[start Stored data]

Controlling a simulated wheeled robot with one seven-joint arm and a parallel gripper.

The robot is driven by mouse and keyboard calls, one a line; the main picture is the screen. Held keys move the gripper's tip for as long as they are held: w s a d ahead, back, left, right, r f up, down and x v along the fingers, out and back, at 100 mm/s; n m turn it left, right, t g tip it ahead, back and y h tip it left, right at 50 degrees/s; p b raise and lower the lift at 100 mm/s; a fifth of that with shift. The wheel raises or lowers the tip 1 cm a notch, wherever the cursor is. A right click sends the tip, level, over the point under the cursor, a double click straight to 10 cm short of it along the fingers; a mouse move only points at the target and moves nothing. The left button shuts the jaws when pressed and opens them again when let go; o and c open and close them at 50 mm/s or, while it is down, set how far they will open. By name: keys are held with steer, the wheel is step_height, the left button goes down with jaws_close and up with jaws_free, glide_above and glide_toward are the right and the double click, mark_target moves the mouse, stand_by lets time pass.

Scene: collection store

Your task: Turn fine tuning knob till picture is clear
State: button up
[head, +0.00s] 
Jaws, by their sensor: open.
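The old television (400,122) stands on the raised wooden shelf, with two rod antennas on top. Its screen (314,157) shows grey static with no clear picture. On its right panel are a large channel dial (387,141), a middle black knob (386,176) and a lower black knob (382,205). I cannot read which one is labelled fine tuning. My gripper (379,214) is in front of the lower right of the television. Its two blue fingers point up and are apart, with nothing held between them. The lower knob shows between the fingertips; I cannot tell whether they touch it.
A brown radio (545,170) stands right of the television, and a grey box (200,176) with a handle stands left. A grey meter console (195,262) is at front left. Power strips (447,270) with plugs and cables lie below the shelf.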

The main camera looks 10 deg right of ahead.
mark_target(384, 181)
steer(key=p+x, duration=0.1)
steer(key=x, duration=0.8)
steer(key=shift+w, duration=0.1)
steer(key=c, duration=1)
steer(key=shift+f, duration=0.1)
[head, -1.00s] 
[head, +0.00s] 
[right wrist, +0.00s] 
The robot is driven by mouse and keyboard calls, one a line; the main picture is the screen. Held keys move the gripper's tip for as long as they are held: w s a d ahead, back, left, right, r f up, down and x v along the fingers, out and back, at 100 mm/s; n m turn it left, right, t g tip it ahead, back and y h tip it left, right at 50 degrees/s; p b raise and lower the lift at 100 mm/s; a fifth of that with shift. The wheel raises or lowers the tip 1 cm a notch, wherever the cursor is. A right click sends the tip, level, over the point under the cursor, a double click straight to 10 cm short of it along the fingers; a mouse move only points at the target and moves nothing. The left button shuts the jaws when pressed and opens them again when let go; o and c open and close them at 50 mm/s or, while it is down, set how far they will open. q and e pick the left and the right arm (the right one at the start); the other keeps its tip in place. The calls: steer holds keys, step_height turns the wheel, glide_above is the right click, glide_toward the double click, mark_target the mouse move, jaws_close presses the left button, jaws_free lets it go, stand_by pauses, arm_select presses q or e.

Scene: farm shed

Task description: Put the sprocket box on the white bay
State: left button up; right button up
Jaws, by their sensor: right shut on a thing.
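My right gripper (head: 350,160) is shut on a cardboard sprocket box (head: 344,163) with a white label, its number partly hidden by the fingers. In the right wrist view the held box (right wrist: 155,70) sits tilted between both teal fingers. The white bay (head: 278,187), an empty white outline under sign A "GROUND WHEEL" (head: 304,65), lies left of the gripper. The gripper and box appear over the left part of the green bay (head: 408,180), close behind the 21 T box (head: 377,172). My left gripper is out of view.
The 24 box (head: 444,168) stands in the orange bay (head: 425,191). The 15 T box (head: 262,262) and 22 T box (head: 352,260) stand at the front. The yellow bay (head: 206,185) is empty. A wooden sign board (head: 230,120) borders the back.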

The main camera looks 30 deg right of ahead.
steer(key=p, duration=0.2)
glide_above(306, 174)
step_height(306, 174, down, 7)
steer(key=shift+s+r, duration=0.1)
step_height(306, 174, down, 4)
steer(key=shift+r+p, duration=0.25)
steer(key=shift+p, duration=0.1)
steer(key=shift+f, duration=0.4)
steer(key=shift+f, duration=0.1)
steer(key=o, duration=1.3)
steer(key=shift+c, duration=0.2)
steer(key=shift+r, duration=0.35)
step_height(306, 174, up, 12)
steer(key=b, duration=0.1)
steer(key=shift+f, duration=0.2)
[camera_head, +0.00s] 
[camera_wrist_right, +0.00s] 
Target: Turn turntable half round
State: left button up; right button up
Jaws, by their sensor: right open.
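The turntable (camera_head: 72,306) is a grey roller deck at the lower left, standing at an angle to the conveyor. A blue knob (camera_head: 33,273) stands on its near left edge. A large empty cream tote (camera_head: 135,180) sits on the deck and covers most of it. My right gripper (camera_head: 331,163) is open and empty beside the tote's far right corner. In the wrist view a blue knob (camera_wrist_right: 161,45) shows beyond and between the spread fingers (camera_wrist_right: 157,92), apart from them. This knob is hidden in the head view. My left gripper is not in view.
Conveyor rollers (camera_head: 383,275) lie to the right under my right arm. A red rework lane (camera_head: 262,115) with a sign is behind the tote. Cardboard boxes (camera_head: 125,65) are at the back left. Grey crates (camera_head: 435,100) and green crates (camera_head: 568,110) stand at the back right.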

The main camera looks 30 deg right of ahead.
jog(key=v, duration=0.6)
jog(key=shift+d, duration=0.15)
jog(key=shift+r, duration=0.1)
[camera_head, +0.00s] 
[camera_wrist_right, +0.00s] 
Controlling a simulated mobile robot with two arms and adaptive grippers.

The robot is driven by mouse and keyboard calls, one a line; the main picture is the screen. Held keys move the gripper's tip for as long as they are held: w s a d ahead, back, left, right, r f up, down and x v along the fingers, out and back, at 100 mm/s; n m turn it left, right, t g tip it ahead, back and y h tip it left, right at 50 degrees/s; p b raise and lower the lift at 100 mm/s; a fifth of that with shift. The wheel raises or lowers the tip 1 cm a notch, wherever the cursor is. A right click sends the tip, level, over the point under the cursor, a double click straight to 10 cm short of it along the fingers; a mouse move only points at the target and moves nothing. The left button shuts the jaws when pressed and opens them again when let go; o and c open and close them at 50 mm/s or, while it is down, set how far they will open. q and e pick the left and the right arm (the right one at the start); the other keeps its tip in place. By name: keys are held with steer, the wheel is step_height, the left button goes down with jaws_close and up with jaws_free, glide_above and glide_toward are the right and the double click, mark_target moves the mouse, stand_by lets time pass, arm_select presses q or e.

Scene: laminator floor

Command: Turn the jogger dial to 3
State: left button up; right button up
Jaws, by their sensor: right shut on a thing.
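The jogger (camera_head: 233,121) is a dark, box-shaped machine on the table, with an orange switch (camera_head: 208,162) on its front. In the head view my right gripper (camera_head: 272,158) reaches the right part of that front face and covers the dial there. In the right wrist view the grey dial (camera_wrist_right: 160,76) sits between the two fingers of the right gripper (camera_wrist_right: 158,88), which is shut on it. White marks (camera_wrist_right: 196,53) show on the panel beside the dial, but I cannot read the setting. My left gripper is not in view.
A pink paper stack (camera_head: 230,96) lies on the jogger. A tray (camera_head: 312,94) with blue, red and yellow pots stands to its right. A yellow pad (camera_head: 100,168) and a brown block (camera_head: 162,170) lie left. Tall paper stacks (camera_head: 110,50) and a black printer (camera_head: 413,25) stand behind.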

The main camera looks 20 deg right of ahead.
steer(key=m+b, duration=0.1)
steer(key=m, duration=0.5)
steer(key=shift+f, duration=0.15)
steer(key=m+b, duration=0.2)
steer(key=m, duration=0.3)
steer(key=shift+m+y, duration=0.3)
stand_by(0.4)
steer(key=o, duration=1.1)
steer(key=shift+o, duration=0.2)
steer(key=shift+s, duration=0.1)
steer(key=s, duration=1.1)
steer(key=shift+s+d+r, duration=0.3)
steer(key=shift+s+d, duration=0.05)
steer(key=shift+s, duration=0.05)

[end Stored data]

Problem description: From the entries, report each line that includes the word "simulated".

Complete answer:
Controlling a simulated wheeled robot with one seven-joint arm and a parallel gripper.
Controlling a simulated mobile robot with two arms and adaptive grippers.

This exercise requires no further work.